Ask This Before You Pick Ecommerce Firm
Let's face it, many ecommerce providers will tell you they have the best solution to meet your needs, however, once you start scratching beneath the surface, you might find that the said solution is not the best fit for your business.
Knowing the right questions to ask will help you to quickly identify the providers depth of knowledge, experience, competency, and overall effectiveness in developing ecommerce systems.
In part 1 of this 2 part series, I will review; General Questions, Business Development, and Investment & Terms.
In part 2; Design & Development, and Hosting & Post Live Support.
1) How long have they been in business and what are their credentials?
How many team members do they staff to service you?
Check online sources and review websites. Ask to see their Better Business records.
The principles and employees of the company should have years of experience in web development-ask to meet them!
The company should have dedicated resources for building your website. Ask if they have independent graphic designers, programmers, project managers, support staff, quality assurance staff, internet marketing specialists, and server administration.
2) How many sites have they built?
- Ask to see a list of their existing sites, or a portfolio. How many sites do they launch a year, how much money do their top websites generate?
If they don’t have many sites in their portfolio, or their top websites don’t generate sales, their process or system may not be vetted.
3) How familiar are they with your specific type of business or application?
- Ask for samples of work that relate to your industry.
Many companies will have a well-rounded portfolio of clients.

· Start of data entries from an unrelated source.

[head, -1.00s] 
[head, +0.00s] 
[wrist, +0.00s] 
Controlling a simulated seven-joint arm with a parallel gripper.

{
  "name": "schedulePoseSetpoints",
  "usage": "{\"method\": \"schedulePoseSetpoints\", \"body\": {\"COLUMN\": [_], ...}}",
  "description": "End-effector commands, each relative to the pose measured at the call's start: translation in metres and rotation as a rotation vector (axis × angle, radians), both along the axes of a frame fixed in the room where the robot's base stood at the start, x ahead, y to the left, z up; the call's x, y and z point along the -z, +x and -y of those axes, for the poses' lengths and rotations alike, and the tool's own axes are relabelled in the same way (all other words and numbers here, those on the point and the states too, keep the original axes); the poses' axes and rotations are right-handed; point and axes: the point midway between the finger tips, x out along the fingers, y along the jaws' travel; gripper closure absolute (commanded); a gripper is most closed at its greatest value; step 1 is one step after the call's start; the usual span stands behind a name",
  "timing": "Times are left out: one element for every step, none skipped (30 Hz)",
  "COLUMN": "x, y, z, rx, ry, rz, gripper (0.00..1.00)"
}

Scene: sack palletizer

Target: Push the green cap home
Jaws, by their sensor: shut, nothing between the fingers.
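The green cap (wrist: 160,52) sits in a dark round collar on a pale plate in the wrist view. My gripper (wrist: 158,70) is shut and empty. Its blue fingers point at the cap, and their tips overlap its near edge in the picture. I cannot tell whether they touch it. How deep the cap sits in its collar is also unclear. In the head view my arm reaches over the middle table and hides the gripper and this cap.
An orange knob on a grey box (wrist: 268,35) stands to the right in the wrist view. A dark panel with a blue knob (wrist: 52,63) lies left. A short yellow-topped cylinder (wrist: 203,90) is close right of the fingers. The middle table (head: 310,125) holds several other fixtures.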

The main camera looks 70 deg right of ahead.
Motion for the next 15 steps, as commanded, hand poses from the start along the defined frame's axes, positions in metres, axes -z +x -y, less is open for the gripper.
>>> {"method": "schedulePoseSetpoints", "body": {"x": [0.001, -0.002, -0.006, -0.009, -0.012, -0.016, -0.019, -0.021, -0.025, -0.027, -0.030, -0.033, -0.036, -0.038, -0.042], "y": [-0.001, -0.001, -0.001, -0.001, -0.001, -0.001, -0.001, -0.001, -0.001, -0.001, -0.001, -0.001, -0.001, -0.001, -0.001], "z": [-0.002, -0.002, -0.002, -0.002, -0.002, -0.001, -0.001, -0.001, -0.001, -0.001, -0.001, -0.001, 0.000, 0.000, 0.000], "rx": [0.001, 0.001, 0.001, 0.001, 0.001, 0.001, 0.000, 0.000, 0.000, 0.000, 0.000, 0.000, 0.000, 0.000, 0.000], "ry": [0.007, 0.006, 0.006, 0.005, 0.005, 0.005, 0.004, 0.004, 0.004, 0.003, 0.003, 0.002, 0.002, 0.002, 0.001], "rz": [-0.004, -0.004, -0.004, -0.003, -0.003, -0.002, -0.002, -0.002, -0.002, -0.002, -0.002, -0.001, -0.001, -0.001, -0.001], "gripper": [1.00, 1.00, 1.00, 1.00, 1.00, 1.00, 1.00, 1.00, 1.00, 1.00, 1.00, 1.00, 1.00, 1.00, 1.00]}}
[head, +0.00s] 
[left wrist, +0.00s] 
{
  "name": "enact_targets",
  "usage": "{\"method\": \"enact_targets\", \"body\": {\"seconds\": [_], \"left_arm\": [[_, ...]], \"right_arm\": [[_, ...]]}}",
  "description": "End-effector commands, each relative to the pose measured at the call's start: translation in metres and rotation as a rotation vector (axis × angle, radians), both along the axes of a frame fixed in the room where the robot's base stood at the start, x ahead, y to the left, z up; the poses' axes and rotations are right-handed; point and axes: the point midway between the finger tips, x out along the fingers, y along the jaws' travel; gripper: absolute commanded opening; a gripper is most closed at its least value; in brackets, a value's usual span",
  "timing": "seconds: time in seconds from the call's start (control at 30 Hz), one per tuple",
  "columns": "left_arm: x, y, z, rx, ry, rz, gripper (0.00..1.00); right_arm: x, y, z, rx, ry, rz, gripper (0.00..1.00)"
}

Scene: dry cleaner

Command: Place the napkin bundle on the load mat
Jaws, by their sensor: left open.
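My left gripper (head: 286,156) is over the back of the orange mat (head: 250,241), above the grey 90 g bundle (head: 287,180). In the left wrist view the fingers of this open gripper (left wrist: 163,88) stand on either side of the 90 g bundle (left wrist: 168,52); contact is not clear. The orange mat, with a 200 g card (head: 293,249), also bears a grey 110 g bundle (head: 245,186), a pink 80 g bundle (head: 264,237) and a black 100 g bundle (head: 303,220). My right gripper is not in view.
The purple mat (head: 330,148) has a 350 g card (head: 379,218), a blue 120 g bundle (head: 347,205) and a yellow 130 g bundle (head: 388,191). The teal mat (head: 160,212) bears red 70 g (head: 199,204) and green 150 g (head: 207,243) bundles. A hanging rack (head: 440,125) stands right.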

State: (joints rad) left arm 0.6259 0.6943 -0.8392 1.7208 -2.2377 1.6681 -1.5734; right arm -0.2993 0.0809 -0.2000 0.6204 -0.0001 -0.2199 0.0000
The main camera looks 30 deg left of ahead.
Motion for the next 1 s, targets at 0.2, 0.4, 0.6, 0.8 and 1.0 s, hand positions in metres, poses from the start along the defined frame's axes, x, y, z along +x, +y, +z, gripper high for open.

4) Ask for at least 5 client references to projects similar to the one you intend to have built.
- Look for success stories, and contact each reference to get their feedback on the company.
Ask them: How many years have they been with the company? What are their sales increases year after year? How much do they sell each year? What issues do they have with the company?
1) How often does the business development professional follow up with you? How much time goes in-between contacts?
Are answers in-depth, detailed and easy to understand? Do they match the vision of your business?
Is the business development professional organized and consistent through each communication?
Keep track of your correspondence with each business development professional (create a folder on your hard drive and store all email and documents for the company here), and grade them on turnaround time, professionalism, quality of answers, and general communication skills!
2) Do they have someone qualified to assist you with developing your internet strategy?
- Who is it, and how accessible are they before, during and after the sales process?
You should get a good feel for this during your initial consultation.
3) Do they ask technical questions to understand your business rules and processes?
- How many questions do they ask, and do these questions cover everything from marketing, sales and shipping to processing payments, customer service and returns?
Ask the company to provide a checklist or outline of questions that need to be answered to get a custom tailored quote. If they don’t have this, they aren’t organized and may not be completely educated to make decisions in your best interest.
Investment and Terms
1) What is the setup fee and what’s included (from A-Z) for the design and development of the new e-commerce site?
- Ask the business development professional for a formal proposal and breakdown of all features and exclusions for the project.
2) Can the company (if necessary) customize the shopping cart system to your specific needs (that may or may not be included in your out of the box features)?
- How do they charge for these updates (per hour, by the job, etc.)?
Nearly every business will need customizations made to an online business sales system in order for a seamless fit into their standard business processes. Ask if these customizations are included or extra. Ask how you will be billed for them.
3) What are the payment terms (all upfront, half down/half upon completion, etc.)?
- Are there any discounts for paying everything up front?
- What if you’re not happy with your experience mid-way thru the design or development process….do you get a partial refund?
Ask these questions upfront so you can better budget the expense of the new project. The company should have standard answers to each question!
4) Do you own the site once it’s built and paid for?
- What components are yours to keep (design files, shopping cart system, etc.)?
- For example, let’s say you’re not happy with the company’s service after x months/years and you want to move to another provider, how would this process work?
- Many companies have a “Software as a Service” approach, where they license the use of the shopping cart system to you. You don’t get to move the system, and will need to start from scratch when migrating to a new provider. However, many SAS providers will supply your customers, site content, product information, order details, and other pertinent intellectual data.
Learn how the company handles migrations, and what you own, how you are supplied with your owned data, and what costs, if any, to obtain your site information.
5) What is the length of the contract; are their penalties for early termination?
- Many development companies will “lock” you in for a specified time frame to support, host and maintain the web system.
Learn what the timeframe is, if any, and what the fees are for early termination should you not be happy with their service.
Keep a lookout for Part 2 of this series which covers; Design & Development, and Hosting & Post Live Support.
Please feel free to leave your comments below!
Louis, great post!
It only each web provider added a page to their site which answered all of these questions. This would help potential customers avoid lots of conflicts with further down the line!
And if you are providing a great service then what have you got to loose -- be open and shout about it!
I'm looking forward to section 2.
Louis Camassa says:
Thanks for the feedback! You raise an excellent point about providing answers to these questions upfront! Avoiding conflicts is definitely the goal here.